Linus made a comment relevant to this yesterday,
but in reference to RCU making use of kernel threads:

        Re: REGRESSION: Performance regressions from switching
        anon_vma->lock to mutex
        
        So using anonymous kernel threads is actually a real downside.
        It makes it much less obvious what is going on.
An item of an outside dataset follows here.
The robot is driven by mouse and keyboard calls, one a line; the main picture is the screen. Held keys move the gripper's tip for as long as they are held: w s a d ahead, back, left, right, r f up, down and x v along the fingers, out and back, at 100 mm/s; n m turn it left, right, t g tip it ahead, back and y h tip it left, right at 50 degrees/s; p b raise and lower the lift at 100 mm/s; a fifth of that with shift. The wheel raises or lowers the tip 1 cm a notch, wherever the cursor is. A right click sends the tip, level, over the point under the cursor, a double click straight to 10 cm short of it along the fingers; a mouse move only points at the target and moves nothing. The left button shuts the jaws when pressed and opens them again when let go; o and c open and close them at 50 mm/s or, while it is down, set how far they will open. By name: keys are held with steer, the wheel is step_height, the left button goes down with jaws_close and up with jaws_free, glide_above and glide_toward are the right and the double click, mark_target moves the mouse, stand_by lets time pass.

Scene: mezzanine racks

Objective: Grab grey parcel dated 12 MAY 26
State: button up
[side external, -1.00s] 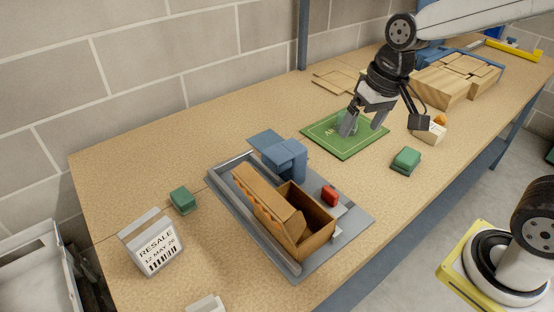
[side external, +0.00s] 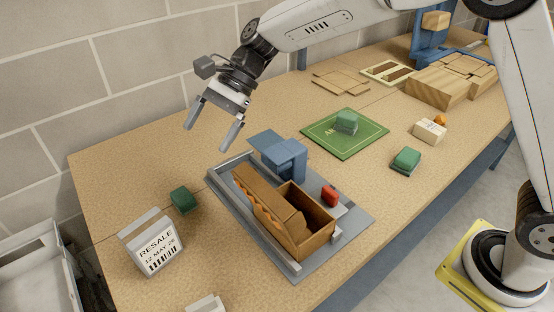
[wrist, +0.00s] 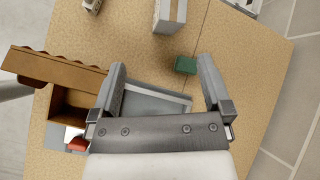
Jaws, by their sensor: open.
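The grey parcel (side external: 151,246) stands upright at the near left of the table in the side view. Its label reads RESALE, 12 MAY 26, above a barcode. In the wrist view a grey parcel (wrist: 170,14) shows at the top edge, partly cut off, beyond the fingertips. My gripper (side external: 208,126) is open and empty, above the table behind the blue and grey fixture, apart from the parcel. In the wrist view the two fingers of my gripper (wrist: 161,68) are spread, with nothing held between them.
A green block (side external: 184,199) stands beside the parcel. A brown open box (side external: 305,229) sits in the grey tray (side external: 357,222) with a blue fixture (side external: 284,156) and red block. The table's left back is clear.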

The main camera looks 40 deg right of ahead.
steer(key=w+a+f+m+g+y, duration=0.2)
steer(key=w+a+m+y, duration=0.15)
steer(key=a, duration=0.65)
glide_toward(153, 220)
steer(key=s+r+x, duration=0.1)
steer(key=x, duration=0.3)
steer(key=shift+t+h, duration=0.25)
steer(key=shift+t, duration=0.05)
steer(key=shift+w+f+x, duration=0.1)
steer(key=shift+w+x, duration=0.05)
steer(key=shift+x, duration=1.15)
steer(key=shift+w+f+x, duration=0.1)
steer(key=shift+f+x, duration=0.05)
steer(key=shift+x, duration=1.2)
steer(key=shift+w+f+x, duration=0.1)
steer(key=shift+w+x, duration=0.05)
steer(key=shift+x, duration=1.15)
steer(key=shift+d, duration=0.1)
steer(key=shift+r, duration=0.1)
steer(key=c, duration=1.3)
We saw that
        exact same thing with the generic worker thread conversions:
        things that used to have clear performance issues ("oh, the
        iwl-phy0 thread is using 3% of CPU time because it is polling
        for IO, and I can see that in 'top'") turned into
        much-harder-to-see issues ("oh, kwork0 us using 3% CPU time
        according to 'top' - I have no idea why").
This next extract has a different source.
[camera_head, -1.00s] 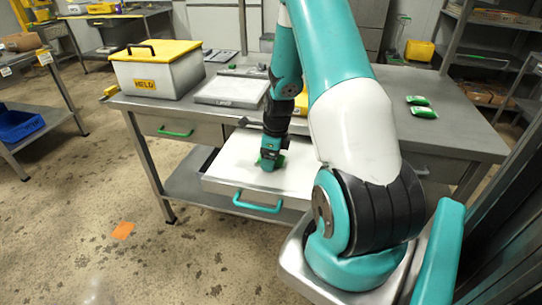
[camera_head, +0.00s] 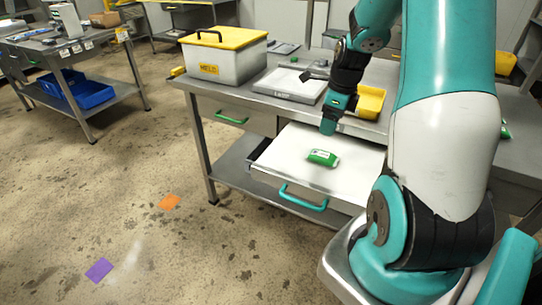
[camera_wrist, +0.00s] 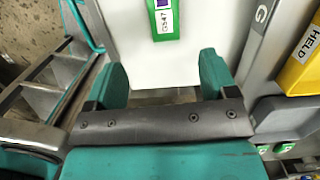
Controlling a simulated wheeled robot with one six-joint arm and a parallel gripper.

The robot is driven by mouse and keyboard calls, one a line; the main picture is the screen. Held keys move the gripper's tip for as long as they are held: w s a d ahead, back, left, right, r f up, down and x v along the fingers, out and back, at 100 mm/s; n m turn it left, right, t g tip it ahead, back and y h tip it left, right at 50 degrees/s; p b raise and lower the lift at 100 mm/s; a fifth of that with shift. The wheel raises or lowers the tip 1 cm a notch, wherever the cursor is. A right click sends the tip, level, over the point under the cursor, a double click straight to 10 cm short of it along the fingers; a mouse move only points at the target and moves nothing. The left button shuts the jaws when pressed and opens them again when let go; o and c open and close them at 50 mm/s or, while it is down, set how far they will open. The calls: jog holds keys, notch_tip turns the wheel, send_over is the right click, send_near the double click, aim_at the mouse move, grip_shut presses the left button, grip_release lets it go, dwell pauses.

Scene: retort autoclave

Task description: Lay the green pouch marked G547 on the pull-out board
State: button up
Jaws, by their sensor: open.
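The green pouch (camera_head: 323,158) lies flat on the white pull-out board (camera_head: 290,165), which sticks out from under the bench and has a teal handle. In the wrist view the pouch (camera_wrist: 163,18) shows a white label reading G547, on the white board (camera_wrist: 185,55). My gripper (camera_head: 330,122) is above the board, behind the pouch and apart from it. In the wrist view my gripper (camera_wrist: 160,85) has its two teal fingers wide apart with nothing between them.
A HELD box (camera_head: 225,65) with a yellow lid stands on the bench. A drawer with a green handle (camera_head: 231,118) is left of the board. Open floor lies in front.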

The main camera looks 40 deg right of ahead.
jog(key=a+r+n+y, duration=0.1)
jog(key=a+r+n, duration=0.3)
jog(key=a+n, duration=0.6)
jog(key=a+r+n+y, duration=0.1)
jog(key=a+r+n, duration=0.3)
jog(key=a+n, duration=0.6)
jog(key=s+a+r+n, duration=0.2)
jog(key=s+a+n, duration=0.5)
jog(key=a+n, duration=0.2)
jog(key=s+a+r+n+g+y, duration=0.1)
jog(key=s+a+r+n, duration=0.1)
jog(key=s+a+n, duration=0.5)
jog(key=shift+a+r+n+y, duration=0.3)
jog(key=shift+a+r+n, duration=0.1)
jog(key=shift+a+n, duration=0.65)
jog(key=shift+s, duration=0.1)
Maybe if there were a way to reuse the generic
worker infrastructure but have it associated with
a kernel module or something.  Then again that is
sort of contrary to the purpose of the generic
centrally-managed pool.  Maybe if generic work
could somehow get tagged with its real owner
or origin it would be better, but I really have
no idea how one would go about that.

In any case, I think we need to be cautious about
moving in this direction.

					-Alex


> > The code looks OK to me. The idea of it makes me pause
> > a little, though I don't object.
> 
> It's definitely a different way of thinking, but I'm seriously
> starting to consider pushing more operations into asychronous
> background tasks that the caller can wait on if they so desire.
> e.g. EOF truncation during xfs_inactive and xfs_release(), flushing
> a range of a file, inode cluster freeing, CIL flushes, etc.
> 
> We've got multiple cores in most machines these days (even the low
> end is going multi-core), context switch overhead is pretty low and
> we've got concurrency managed work queues so we don't need thread
> pools - we should take advantage of what they provide....
> 
> Cheers,
> 
> Dave.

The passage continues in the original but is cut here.